Something else important happens in the village hall – the meetings of the mayor with his adjuncts and deputies, to discuss the pressing problems in the commune, such as planning permissions to be granted.


Many of the small towns around here have a little explosion of new-build houses around them – typically bungalows, not dissimilar to those that were so popular in the UK in the 1970′s. Not unattractive but they don’t always enhance the village or the countryside.

The same thing has also happened in other countries of course, because people everywhere like to live in warm, cosy, cheap, new houses rather than old, drafty, expensive houses.

I asked somebody how their own village had managed to avoid having one of these building developments. “We haven’t approved the planning strategy for the village” he told me – all communes have to agree which parts of the village can have new buildings on them – so if anyone asks for permission to build a new house we tell them that it can’t be approved until the planning strategy has been finalised.

It took me a moment to catch on, but this failure to agree IS their planning strategy. If they don’t agree on a ‘new-build’ plan, then new properties can’t be built, and they don’t want new-build homes. So presumably every few months they have a meeting, wink and nod at each other, and come up with a pretext for an objection to any plan put forward, and delay the plan being finalised for a few more months. It’s good to hear of French bureaucracy working for the common good!

One of the other major events in the village hall is the weekly dance, where the ‘more mature’ element of the community get together for a quick turn on the dance floor. Or rather a slow-turn. Since no-one here dies before they are about 110 – all that fresh air and organic produce has its benefits – I understand that the dancing tends to be a bit on the slow side but a good time is had by all.

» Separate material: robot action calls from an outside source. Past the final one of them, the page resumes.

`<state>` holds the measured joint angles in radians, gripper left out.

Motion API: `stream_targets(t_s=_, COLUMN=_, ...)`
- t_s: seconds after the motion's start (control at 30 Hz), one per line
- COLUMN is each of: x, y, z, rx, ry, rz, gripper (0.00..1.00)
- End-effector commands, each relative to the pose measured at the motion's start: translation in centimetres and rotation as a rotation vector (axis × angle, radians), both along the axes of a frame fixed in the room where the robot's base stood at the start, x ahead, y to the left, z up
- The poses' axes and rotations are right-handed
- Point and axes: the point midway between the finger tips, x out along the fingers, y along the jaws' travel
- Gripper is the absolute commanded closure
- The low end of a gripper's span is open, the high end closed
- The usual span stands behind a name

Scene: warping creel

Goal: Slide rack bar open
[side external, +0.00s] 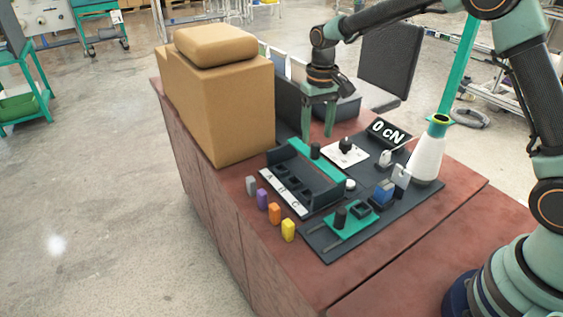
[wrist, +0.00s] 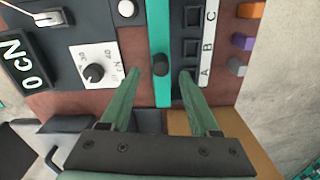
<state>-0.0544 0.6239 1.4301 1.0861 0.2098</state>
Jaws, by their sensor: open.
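The rack bar is the teal bar (side external: 325,166) along the back of a black rack marked A, B and C; it also shows in the wrist view (wrist: 159,25). A black knob (side external: 315,151) stands on the bar and appears in the wrist view (wrist: 160,65). My gripper (side external: 317,138) is open and empty, its green fingers pointing down near the knob. In the wrist view the fingertips (wrist: 159,74) lie on either side of the knob, with gaps on both sides. I cannot tell whether the tips reach down to knob height.
Coloured blocks (side external: 274,213) line the rack's front. A dial plate (side external: 346,152), a "0 cN" display (side external: 388,134), a white cone (side external: 428,155) and a teal slider unit (side external: 350,220) stand on the dark mat. Large cardboard boxes (side external: 222,105) rise close left of my gripper.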

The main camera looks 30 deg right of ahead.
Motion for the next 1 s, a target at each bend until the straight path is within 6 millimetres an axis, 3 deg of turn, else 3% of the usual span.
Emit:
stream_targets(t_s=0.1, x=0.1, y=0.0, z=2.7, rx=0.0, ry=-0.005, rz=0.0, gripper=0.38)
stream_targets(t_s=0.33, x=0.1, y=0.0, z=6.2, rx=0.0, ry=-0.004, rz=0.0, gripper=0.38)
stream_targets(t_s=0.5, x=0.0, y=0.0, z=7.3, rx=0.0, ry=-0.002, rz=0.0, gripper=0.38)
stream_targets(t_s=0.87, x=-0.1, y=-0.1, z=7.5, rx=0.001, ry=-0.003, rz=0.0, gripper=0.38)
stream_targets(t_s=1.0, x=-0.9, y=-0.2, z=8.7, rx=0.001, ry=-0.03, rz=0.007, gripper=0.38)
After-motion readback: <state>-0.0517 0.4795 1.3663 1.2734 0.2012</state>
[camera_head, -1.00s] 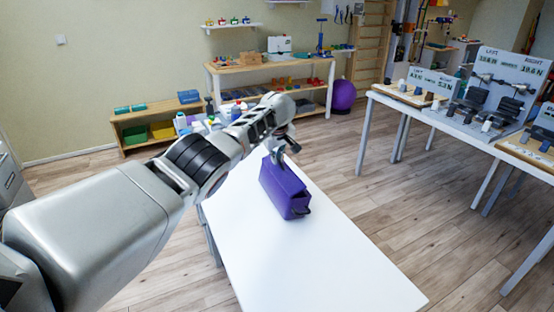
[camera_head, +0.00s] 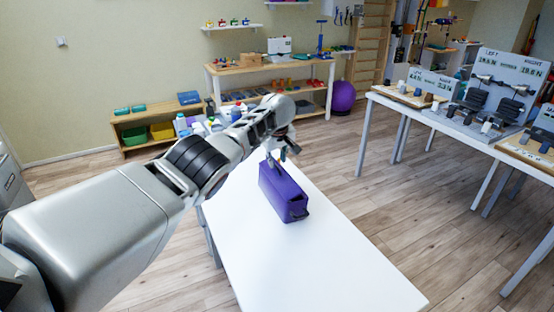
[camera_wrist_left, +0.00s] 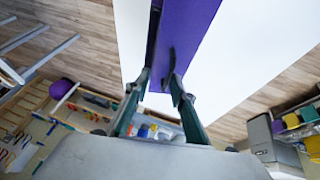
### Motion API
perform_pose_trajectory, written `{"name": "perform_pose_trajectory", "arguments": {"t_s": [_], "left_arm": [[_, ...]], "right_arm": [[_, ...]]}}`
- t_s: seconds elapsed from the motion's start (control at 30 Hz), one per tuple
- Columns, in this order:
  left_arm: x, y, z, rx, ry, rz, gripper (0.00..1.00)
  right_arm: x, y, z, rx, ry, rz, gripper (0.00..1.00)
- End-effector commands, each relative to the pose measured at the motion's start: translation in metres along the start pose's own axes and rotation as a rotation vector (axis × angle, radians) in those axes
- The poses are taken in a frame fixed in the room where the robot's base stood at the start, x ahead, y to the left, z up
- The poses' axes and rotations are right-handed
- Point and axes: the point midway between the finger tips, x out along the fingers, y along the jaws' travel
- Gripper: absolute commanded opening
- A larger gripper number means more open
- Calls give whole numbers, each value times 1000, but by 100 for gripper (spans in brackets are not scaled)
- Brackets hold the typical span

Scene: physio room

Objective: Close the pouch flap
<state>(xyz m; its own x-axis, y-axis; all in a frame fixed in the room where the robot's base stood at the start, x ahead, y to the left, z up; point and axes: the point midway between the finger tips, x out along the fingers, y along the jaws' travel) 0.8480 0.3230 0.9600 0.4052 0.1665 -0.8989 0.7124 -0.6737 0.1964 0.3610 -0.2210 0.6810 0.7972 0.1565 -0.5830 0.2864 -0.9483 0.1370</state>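The purple pouch (camera_head: 284,194) is a long box-like bag lying on the white table (camera_head: 330,265). A dark loop or tab shows at its near right end. Its top looks flat in the head view, but I cannot make out the flap's edge. My left gripper (camera_head: 281,157) is at the pouch's far end, with its fingers spread apart. In the left wrist view the two fingertips (camera_wrist_left: 159,78) are apart at the purple pouch end (camera_wrist_left: 182,35). I cannot tell whether they touch it. My right gripper is not in view.
The white table is bare around the pouch. A wooden shelf (camera_head: 270,67) with small items stands at the back, beside a purple ball (camera_head: 343,97). Another white table (camera_head: 420,115) with weights and signs stands to the right. The floor between the tables is clear.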

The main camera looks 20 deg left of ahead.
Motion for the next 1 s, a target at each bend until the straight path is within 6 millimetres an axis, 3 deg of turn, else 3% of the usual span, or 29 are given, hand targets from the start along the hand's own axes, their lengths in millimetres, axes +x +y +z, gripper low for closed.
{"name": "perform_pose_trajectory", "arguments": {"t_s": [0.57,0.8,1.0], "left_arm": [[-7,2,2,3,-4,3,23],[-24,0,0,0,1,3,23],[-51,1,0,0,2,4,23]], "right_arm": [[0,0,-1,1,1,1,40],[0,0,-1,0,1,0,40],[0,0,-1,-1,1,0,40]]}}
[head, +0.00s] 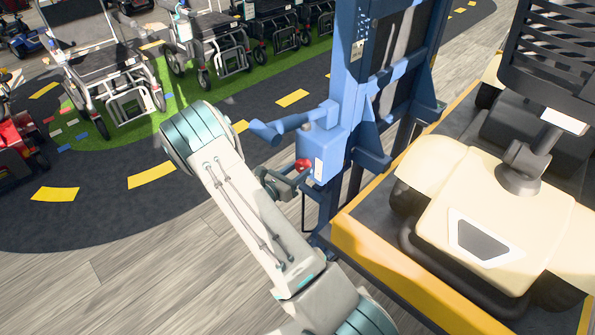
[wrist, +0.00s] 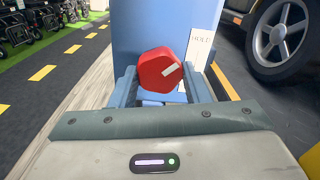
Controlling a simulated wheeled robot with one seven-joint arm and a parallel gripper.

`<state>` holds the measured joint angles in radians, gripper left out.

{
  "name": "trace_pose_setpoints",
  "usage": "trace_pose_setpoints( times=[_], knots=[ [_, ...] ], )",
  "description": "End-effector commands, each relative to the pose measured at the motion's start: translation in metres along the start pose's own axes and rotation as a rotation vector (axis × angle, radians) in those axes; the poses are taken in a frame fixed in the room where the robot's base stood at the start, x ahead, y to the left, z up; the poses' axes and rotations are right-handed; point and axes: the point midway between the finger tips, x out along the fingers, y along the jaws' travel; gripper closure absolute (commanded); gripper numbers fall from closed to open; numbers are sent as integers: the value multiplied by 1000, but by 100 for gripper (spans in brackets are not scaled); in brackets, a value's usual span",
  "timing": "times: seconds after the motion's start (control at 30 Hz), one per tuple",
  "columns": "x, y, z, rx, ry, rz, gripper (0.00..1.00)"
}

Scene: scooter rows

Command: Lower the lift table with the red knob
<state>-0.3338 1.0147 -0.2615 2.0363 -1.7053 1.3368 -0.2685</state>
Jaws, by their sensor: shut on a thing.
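The red knob (wrist: 160,70) sits on the front of the blue lift unit (wrist: 135,30), with a pale mark on its face. In the head view the knob (head: 302,165) shows on the side of the blue box (head: 325,145) on the lift mast. My gripper (wrist: 165,90) is at the knob, with a finger on either side, shut on it. In the head view my gripper (head: 285,185) is partly hidden behind my arm. A white label reading "HOLD" (wrist: 200,45) is beside the knob. The yellow-edged lift table (head: 375,270) carries a cream scooter (head: 490,215).
A blue handle (head: 265,132) sticks out left from the mast near my arm. Several mobility scooters and wheelchairs (head: 105,75) stand on green turf at the back left. The dark track with yellow dashes (head: 150,175) and wood floor (head: 110,280) are clear.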

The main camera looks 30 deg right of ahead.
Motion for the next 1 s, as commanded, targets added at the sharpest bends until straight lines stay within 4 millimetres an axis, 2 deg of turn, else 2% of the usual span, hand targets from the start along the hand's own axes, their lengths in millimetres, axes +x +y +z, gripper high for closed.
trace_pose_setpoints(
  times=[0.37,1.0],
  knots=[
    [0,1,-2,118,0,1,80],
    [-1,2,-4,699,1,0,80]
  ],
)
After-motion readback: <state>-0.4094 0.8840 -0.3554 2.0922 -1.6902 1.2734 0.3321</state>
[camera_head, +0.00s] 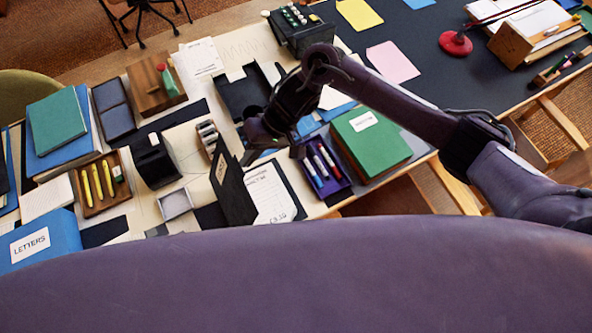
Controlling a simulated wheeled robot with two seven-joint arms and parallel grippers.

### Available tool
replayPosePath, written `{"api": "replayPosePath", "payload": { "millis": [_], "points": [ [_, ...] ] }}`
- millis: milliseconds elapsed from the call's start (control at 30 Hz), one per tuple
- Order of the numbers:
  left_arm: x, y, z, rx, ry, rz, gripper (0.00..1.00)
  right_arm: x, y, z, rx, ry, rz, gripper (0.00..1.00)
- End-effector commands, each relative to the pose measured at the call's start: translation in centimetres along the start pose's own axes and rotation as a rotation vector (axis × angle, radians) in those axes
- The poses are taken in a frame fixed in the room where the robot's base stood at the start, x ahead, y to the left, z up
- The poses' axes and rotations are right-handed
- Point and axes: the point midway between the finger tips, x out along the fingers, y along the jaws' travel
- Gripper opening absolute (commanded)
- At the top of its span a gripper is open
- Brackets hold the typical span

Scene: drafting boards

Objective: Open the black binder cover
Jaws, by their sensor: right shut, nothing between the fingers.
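The black binder (288,185) lies near the table's front edge, with a printed white sheet (268,196) showing inside it. Its black cover (235,198), with a small label, stands raised at a steep tilt on the left side of the sheet. My right gripper (250,155) is shut and empty at the far end of the binder, close to the cover's upper edge. I cannot tell whether it touches the cover. Its fingertips are small and dark and partly hard to make out. My left gripper is not in view.
A purple tray of markers (323,170) and a green book (371,138) sit right of the binder. A small grey open box (175,204), a black block (155,162) and a wooden tray of yellow markers (103,185) stand left. Little free tabletop surrounds the binder.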

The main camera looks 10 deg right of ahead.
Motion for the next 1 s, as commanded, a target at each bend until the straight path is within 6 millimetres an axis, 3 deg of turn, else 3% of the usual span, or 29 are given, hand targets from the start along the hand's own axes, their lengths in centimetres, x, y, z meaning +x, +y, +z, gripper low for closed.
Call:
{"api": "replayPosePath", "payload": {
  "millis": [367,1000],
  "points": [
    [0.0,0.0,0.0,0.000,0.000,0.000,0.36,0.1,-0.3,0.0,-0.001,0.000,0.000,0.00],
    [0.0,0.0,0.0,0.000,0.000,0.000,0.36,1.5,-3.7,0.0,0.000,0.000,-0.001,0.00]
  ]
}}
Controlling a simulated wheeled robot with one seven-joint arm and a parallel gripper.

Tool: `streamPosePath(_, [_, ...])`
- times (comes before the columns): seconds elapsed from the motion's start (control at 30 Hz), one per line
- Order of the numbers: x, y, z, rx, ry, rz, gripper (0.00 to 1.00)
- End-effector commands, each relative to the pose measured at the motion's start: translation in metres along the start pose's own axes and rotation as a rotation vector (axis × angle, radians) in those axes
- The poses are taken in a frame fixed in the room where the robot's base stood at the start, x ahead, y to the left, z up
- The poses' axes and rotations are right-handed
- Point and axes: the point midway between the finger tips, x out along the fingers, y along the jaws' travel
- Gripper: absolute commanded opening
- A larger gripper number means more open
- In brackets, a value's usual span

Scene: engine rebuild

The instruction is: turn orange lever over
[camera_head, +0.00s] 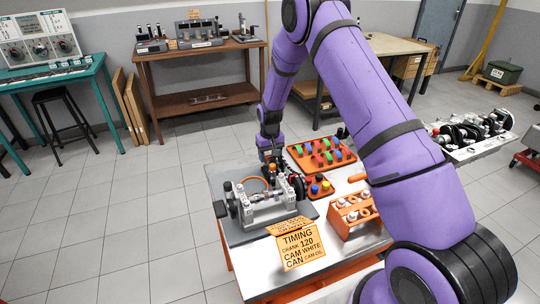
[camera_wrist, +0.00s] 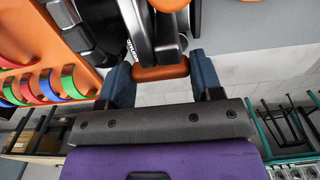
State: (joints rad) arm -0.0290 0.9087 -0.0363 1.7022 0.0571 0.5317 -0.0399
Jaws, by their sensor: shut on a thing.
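The engine assembly (camera_head: 268,207), with a silver body and dark end wheels, sits on a grey mat at the left of the work table. My gripper (camera_head: 270,160) reaches down to its far side. In the wrist view, the two blue fingers of my gripper (camera_wrist: 162,70) are closed on the orange lever (camera_wrist: 160,73), one finger at each side. The lever is attached to dark and silver engine parts just beyond the fingertips. In the head view the lever is small and partly hidden by the gripper, so its exact angle cannot be told.
Right of the engine are an orange tray of coloured pieces (camera_head: 305,155), a smaller orange tray (camera_head: 310,187) and an orange rack with white-topped parts (camera_head: 346,222). A timing sign (camera_head: 298,251) stands at the table's front. Tiled floor is clear on the left.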

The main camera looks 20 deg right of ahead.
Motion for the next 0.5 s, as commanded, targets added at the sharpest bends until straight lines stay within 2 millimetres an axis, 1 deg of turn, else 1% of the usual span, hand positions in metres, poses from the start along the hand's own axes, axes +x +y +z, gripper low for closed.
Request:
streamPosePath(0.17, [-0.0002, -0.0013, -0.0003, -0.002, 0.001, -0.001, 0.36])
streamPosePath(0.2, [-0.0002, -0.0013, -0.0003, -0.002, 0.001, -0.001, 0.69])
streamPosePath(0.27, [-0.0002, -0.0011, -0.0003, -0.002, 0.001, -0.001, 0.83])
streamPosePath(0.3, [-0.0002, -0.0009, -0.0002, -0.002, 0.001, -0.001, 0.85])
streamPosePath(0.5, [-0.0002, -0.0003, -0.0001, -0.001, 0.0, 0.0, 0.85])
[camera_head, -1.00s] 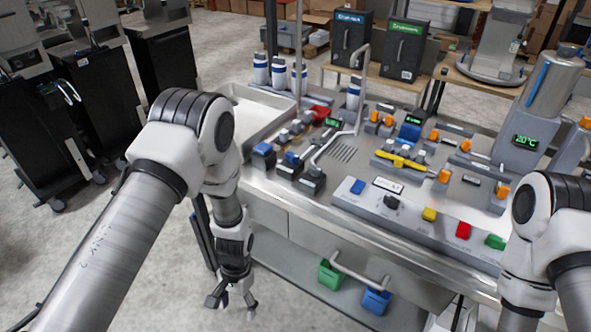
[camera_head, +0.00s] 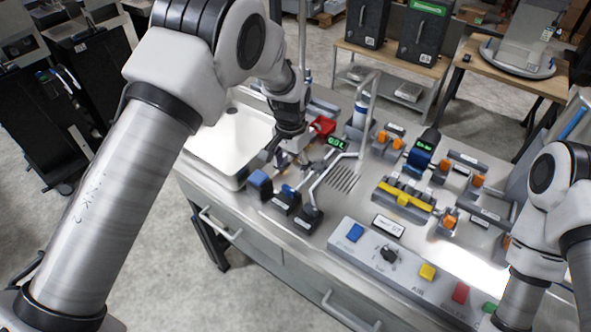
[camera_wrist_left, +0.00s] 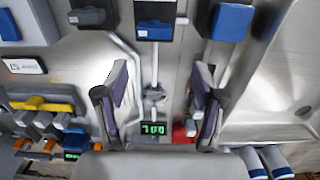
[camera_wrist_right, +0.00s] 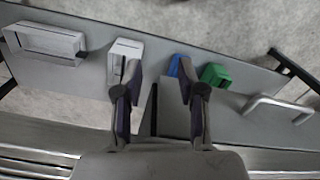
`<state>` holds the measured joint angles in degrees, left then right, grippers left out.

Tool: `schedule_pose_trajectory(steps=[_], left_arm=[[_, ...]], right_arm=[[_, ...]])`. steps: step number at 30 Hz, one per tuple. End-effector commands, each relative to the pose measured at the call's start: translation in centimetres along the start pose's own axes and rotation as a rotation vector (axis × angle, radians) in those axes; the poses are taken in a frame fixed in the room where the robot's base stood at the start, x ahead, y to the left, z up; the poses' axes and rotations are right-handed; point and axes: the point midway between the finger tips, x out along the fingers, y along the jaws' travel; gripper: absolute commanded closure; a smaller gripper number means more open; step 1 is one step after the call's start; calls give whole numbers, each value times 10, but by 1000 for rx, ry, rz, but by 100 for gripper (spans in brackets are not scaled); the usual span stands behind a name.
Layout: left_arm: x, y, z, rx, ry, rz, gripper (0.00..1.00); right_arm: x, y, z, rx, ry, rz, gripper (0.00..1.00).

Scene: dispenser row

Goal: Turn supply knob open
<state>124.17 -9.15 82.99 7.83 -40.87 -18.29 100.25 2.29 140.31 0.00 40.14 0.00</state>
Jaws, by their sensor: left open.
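My left gripper (camera_head: 287,158) is over the back left of the bench, pointing down, open and empty. In the left wrist view its fingers (camera_wrist_left: 160,84) are spread on either side of a small grey knob-like fitting (camera_wrist_left: 154,95) on a thin pipe, with no visible contact. A green display (camera_wrist_left: 153,128) lies close to that fitting. A dark rotary knob (camera_head: 388,255) sits on the front control strip. No readable label shows which knob is the supply one. My right gripper (camera_wrist_right: 155,82) is open and empty in the right wrist view, beside the bench front.
A red part (camera_head: 322,126) stands close to the left gripper. A bent pipe (camera_head: 335,170) and blue and black blocks (camera_head: 260,183) are nearby. A sink (camera_head: 205,155) lies left. Yellow-handled (camera_head: 405,197) and orange-knobbed fittings crowd the right.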

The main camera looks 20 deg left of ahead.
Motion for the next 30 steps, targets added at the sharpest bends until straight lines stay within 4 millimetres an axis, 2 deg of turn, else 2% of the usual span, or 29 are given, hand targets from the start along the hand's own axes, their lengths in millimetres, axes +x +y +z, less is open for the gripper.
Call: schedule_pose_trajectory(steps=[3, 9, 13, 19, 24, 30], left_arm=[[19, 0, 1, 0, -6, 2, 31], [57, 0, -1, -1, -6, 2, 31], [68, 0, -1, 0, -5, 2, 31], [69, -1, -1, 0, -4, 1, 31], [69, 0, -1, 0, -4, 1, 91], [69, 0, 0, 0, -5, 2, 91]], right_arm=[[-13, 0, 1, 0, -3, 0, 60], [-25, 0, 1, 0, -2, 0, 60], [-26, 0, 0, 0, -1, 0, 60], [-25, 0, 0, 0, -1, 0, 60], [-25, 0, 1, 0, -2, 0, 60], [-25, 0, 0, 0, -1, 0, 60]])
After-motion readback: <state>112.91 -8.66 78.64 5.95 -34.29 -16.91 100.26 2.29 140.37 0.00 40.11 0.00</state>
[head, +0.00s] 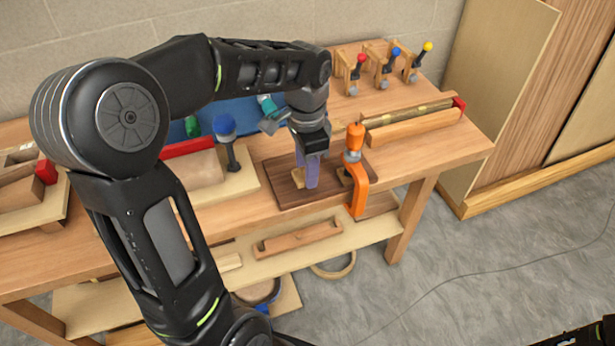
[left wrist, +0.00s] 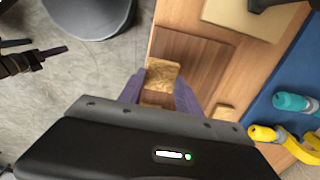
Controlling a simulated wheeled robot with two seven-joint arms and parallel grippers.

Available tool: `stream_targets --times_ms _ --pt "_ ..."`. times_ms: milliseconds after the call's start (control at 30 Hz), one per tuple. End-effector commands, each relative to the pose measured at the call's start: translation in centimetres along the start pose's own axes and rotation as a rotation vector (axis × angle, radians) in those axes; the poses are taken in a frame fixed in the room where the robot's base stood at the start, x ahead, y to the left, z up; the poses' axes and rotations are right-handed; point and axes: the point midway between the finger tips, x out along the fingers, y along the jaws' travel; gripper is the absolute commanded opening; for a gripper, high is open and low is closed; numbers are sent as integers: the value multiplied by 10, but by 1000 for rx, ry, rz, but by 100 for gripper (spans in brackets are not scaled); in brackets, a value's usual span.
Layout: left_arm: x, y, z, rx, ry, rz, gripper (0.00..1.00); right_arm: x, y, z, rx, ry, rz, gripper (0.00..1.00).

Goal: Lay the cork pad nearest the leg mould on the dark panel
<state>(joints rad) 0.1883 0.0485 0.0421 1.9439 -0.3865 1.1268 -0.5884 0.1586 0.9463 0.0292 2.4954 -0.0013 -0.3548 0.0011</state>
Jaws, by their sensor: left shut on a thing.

The other major events in the village hall are the commune meals – once or twice a year the entire commune gets invited to spend the evening together, with excesses of food and drink laid on by the commune. This is a great idea! Old and young alike all mingle happily, and it works wonders for community spirit.

Since community spirit is just a long-lost memory in many places, why don’t you suggest that your local town does the same…it is actually possible for that gang of youth who hang around on street corners to get on and have a nice chat with the elderly folk from the retirement home, hard as you may find it to believe.

Enough of the village hall, why the picture of the Florida flower? My daughter accused me of not having a ‘proper blog’ because ‘you don’t have pictures of the family and Orlando Bloom on your blog’. These apparently being the key requirements of a successful blog among 12 year olds. So the Florida state flower is my own little effort to have an Orlando Bloom on the blog.